### Problem to solve
Repeat verbatim every line of the material, beginning at the line that holds "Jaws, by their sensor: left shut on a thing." and ending at its last line.
☆ ☆ ☆ ☆
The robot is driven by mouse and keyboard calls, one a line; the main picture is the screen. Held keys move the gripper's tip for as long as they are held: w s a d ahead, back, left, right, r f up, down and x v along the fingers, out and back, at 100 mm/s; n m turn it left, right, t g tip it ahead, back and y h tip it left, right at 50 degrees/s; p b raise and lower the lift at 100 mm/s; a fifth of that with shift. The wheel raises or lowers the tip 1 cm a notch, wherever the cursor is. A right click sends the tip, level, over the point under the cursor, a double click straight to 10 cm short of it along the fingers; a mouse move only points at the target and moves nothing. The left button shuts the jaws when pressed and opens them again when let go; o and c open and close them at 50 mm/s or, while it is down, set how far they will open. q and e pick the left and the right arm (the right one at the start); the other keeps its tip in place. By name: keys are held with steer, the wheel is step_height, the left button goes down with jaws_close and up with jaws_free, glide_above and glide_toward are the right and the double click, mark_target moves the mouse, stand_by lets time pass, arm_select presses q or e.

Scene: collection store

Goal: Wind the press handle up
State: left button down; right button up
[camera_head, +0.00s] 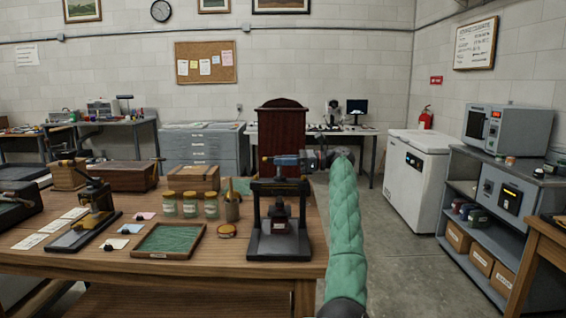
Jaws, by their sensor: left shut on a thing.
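The press (257,222) is a black upright frame on a dark base, standing near the right end of the wooden table. Its handle (267,160) lies level across the top, with a brass-coloured tip at the left. My left gripper (297,160) is at the right part of the handle, shut on it. My green-sleeved left arm rises from the bottom right of the press, and the gripper hides part of the handle. My right gripper is not in view.
Clear floor lies to the right.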

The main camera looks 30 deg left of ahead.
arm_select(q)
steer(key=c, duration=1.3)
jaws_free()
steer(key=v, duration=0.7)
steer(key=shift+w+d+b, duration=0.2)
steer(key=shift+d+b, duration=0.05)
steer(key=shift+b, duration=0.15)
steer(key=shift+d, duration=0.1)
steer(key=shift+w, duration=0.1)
☆ ☆ ☆ ☆
### Solution to the problem
Jaws, by their sensor: left shut on a thing.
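The press (257,222) is a black upright frame on a dark base, standing near the right end of the wooden table. Its handle (267,160) lies level across the top, with a brass-coloured tip at the left. My left gripper (297,160) is at the right part of the handle, shut on it. My green-sleeved left arm rises from the bottom right of the press, and the gripper hides part of the handle. My right gripper is not in view.
Clear floor lies to the right.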

The main camera looks 30 deg left of ahead.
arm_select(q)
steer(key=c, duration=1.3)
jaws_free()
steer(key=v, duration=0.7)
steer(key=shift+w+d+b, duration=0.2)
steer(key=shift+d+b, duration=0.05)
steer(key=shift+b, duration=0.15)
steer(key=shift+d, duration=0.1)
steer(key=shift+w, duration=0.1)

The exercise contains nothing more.